Kulissenzauber: Und ewig lockt das Eis

Das Knirschen der scharfen Kufen auf knackigem Eis, die Wintersonne im Gesicht und ein Lauf durch die Kälte, der rote Wangen zaubert: Die Freizeit hat die schönsten Plätze erkundet – zwischen endlosen Wolkenkratzern, unter weitem Winterhimmel und sogar zwischen den Wellen.

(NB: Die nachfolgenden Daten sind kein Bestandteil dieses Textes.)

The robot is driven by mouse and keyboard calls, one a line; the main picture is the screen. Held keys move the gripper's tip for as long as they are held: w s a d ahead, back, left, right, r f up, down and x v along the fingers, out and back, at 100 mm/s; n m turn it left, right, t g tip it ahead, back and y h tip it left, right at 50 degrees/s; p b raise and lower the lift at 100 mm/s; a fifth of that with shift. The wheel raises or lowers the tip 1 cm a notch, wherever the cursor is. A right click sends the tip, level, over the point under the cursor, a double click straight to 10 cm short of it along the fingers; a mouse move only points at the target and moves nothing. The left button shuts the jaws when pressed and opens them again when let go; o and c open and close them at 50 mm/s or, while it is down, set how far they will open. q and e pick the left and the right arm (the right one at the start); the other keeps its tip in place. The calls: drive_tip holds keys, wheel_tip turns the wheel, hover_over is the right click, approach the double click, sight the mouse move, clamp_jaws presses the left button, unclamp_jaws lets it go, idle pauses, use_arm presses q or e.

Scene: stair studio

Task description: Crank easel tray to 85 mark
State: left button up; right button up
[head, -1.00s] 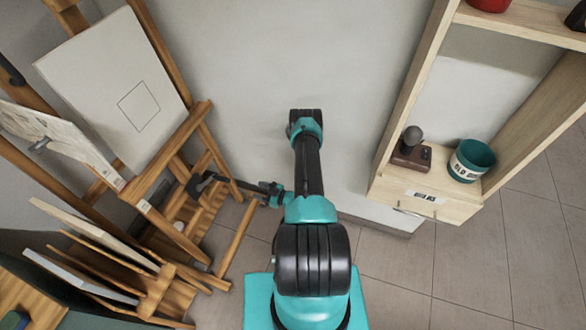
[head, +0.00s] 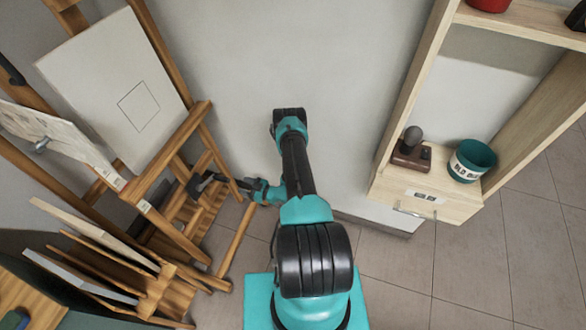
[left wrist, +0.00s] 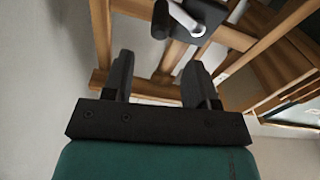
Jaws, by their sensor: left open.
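A wooden easel (head: 206,140) stands at the left in the head view, holding a pale canvas (head: 115,85) with a thin square outline. Its tray (head: 165,155) runs slantwise below the canvas, with a small white label (head: 143,206) near its lower end; its marks are too small to read. A dark crank mount (head: 199,186) sits low on the easel. In the left wrist view the crank (left wrist: 184,17) shows as a grey handle on a black plate, beyond the fingertips. My left gripper (left wrist: 160,72) is open and empty, just short of the crank. My right gripper is out of view.
Several boards (head: 85,275) lean in a wooden rack at the lower left. A pale wooden shelf unit (head: 430,195) stands at the right, with a teal pot (head: 472,160) and a brown block with a dark knob (head: 411,152).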

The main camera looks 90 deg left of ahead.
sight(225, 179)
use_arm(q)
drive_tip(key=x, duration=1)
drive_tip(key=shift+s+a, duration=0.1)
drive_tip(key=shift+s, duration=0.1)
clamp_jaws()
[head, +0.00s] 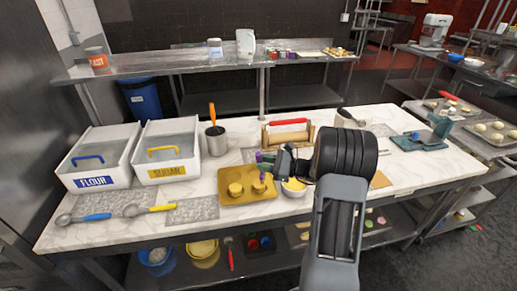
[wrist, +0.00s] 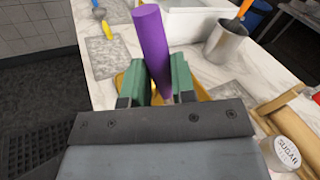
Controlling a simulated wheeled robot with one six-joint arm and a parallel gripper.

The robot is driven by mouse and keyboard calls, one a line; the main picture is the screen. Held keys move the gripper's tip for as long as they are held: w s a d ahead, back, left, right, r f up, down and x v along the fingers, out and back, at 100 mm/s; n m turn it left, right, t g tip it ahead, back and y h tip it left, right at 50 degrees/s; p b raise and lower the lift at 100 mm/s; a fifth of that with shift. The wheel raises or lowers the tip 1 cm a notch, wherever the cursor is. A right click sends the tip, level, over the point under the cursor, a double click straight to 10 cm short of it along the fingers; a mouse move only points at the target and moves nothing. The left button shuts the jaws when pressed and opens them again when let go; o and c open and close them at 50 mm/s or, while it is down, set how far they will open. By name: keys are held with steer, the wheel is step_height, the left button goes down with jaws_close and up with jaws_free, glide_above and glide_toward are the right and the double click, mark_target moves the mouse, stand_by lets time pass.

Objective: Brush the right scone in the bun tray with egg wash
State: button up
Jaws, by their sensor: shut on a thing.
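The gold bun tray (head: 232,200) lies on the marble worktop with two golden scones in it, the left scone (head: 236,190) and the right scone (head: 258,187). My gripper (head: 266,163) is above the right side of the tray. It is shut on a purple handle (wrist: 152,40), which looks like the brush; it stands up between the green fingers (wrist: 168,85) in the wrist view. The brush tip is not clear, so I cannot tell whether it touches the right scone. A bowl of yellow egg wash (head: 294,186) stands right of the tray, partly hidden by my arm.
Flour (head: 100,160) and sugar (head: 168,155) bins stand at the left. Scoops (head: 92,217) lie at front left.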

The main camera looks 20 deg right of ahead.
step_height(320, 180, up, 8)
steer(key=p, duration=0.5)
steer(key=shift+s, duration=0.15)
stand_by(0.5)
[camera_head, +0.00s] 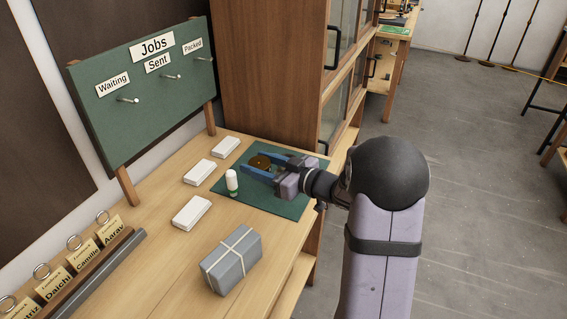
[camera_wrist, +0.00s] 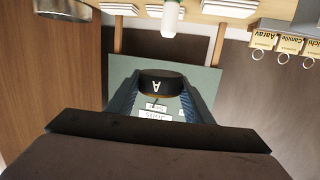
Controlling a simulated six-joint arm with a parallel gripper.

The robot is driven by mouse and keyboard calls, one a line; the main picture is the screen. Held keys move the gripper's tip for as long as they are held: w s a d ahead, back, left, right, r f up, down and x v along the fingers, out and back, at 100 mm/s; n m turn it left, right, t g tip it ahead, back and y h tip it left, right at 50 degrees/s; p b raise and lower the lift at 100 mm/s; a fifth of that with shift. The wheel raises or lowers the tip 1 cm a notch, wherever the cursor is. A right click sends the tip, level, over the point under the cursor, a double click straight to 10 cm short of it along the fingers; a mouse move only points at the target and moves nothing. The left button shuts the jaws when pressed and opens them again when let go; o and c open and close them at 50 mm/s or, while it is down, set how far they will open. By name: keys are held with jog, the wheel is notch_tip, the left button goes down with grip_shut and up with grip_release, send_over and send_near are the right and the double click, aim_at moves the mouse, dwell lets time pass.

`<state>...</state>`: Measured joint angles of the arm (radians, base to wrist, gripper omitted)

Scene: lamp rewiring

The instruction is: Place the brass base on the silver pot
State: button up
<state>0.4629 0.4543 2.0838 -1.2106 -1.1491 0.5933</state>
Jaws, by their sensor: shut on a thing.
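My gripper (camera_head: 255,170) is shut on a round dark-brown and brass-coloured piece (camera_head: 261,162), which I take for the brass base. It is held above the green mat at the table's far right end. In the wrist view its dark side with a pale letter A (camera_wrist: 160,84) shows between the blue fingers. A silvery, rounded metal vessel, likely the silver pot (camera_wrist: 66,9), shows at the top left of the wrist view, cut by the frame edge and apart from the held piece. I cannot make it out in the head view, where my gripper and arm may hide it.
A small white bottle (camera_head: 232,182) stands at the green mat's (camera_head: 286,209) left edge. Several white boxes (camera_head: 191,212) and a grey tied parcel (camera_head: 233,262) lie nearby. The Jobs board (camera_head: 150,95) stands behind; a wooden cabinet (camera_head: 265,70) rises at the far end.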

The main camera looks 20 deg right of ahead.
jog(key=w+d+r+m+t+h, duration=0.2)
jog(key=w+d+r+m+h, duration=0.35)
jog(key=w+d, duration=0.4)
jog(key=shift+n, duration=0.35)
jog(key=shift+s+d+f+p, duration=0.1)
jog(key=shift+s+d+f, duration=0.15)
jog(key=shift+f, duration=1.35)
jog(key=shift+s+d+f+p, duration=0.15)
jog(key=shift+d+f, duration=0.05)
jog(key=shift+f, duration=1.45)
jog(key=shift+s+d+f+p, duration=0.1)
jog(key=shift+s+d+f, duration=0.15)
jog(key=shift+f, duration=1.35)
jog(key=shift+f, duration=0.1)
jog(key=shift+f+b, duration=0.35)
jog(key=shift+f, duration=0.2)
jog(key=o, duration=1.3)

Als sich Jonathan (gespielt von John Cusack) im Film „Weil es dich gibt“ entmutigt aufs Eis setzt, beginnt es zu schneien. Leichte, wattige Flocken setzen sich auf seine Haare, die hochgeschlagene Lederjacke, die zu dünnen Jeans. Denn passender als ein Eislaufplatz vor der Kulisse einer winterlichen Großstadt für die Schlussszene eines Liebesfilms ist nur: der Eislaufplatz im sanften Schneegestöber, durch den Jonathan nun die Umrisse von Sara (Kate Beckinsale) ausmacht. Endlich vereint! So malerisch ist der Wollman Rink im New Yorker Central Park, dass regelmäßig Filme hier gedreht werden. Kevin trifft hier die Taubenlady in „Kevin – Allein in New York“ und für den Film „Im Zeichen der Jungfrau“ mit Kevin Kline fand sogar die Filmpremiere am Wollman Rink statt.

Von Beginn an fasziniert

Aber natürlich ist der Eislaufplatz in New Yorks größtem Stadtpark vor allem eines: Besuchermagnet. Ob rasende Athleten, elegante Pirouettendreherinnen oder unbeholfene Hobby-Gleiter: Hunderte New Yorker wie Touristen flitzen seit Ende Oktober und noch bis Mitte März täglich über die Eisfläche im Südosten des Parks, die den Startpunkt unserer Rundreise über die Eislaufplätze der Welt bildet.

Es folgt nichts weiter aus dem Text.